**TASK TO COMPLETE:** In the listing that follows, how many lines contain "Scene"? Give the number only.

**RECORD EXCERPTS:**
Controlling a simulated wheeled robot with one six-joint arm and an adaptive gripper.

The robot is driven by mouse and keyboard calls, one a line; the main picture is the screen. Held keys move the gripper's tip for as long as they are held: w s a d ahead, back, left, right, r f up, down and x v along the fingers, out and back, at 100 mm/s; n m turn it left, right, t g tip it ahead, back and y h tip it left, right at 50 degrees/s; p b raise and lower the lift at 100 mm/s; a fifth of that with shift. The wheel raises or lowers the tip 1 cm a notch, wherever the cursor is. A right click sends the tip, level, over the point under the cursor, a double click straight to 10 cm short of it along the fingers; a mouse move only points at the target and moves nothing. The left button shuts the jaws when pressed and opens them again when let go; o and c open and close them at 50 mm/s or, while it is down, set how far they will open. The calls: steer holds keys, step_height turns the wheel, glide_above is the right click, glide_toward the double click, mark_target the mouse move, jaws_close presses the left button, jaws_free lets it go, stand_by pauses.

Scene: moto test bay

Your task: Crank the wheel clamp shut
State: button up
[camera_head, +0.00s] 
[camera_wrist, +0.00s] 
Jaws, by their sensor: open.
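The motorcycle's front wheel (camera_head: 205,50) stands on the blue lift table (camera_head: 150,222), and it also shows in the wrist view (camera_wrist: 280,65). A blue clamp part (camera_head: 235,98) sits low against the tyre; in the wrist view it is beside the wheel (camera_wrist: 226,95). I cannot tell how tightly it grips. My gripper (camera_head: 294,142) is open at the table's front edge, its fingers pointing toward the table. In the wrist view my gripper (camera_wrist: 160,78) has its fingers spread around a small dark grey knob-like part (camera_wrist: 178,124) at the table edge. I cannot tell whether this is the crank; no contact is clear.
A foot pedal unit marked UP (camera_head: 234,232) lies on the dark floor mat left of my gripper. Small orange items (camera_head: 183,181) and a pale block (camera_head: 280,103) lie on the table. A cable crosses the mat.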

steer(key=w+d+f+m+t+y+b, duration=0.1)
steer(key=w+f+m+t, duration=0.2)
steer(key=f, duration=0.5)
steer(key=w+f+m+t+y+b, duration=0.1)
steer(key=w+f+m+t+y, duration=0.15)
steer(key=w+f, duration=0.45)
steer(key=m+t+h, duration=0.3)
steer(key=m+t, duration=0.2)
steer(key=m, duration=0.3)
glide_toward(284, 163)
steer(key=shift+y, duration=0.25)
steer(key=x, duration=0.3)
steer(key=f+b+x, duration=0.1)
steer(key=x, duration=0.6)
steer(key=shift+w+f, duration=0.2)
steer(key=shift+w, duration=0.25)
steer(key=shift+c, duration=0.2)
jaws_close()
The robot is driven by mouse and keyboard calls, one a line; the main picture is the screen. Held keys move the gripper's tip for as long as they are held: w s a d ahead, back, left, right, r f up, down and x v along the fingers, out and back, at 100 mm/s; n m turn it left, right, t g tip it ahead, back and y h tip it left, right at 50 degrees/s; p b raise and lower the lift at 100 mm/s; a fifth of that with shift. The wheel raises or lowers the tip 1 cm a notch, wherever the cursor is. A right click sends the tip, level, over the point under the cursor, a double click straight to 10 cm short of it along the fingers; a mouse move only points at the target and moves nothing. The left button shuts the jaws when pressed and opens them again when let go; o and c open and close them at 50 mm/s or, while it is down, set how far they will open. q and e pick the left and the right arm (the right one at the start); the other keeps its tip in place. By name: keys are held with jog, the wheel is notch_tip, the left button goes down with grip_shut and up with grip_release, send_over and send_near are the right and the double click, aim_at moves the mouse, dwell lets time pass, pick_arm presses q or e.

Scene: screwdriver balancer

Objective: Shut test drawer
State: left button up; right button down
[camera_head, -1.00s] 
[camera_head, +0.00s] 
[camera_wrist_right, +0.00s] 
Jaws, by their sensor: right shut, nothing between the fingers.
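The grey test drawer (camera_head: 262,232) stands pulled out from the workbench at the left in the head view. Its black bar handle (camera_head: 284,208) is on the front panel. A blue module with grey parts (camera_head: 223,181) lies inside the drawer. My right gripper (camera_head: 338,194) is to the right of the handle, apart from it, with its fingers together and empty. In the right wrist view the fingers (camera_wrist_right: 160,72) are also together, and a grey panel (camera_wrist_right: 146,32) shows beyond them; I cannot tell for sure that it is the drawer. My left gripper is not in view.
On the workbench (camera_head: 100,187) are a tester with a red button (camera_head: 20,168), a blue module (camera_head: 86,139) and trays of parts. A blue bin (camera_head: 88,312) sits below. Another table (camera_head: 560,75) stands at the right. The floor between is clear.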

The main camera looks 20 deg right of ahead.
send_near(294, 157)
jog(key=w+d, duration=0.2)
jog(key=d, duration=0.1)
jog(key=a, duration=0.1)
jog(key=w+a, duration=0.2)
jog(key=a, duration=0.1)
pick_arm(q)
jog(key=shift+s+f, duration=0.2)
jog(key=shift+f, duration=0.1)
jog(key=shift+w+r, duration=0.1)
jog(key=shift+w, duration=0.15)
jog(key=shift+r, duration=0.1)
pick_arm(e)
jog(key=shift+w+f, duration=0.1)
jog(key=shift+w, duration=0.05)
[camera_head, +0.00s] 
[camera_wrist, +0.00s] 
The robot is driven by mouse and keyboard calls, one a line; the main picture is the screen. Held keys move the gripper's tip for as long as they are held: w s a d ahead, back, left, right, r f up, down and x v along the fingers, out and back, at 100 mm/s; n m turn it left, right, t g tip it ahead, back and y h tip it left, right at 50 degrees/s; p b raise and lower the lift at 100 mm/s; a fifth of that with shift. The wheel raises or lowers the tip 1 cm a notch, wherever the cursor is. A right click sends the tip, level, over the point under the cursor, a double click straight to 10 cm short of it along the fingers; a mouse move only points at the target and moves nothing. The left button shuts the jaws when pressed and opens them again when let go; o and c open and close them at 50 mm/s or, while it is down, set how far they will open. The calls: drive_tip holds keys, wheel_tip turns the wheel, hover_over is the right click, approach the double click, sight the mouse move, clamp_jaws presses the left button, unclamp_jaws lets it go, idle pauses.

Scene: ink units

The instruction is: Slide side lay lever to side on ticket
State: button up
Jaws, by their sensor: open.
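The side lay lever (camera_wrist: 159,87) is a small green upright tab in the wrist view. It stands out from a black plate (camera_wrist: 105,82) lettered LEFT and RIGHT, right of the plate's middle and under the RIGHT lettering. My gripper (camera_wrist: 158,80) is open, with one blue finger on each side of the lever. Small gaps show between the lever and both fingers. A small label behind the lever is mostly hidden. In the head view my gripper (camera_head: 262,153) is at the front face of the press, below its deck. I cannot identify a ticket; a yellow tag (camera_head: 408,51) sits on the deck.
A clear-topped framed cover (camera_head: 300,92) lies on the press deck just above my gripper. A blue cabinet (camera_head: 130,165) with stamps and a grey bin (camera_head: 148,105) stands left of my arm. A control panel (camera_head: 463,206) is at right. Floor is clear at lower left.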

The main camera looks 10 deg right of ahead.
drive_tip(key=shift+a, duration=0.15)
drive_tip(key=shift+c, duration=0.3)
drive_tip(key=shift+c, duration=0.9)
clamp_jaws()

**WORKED SOLUTION:** 3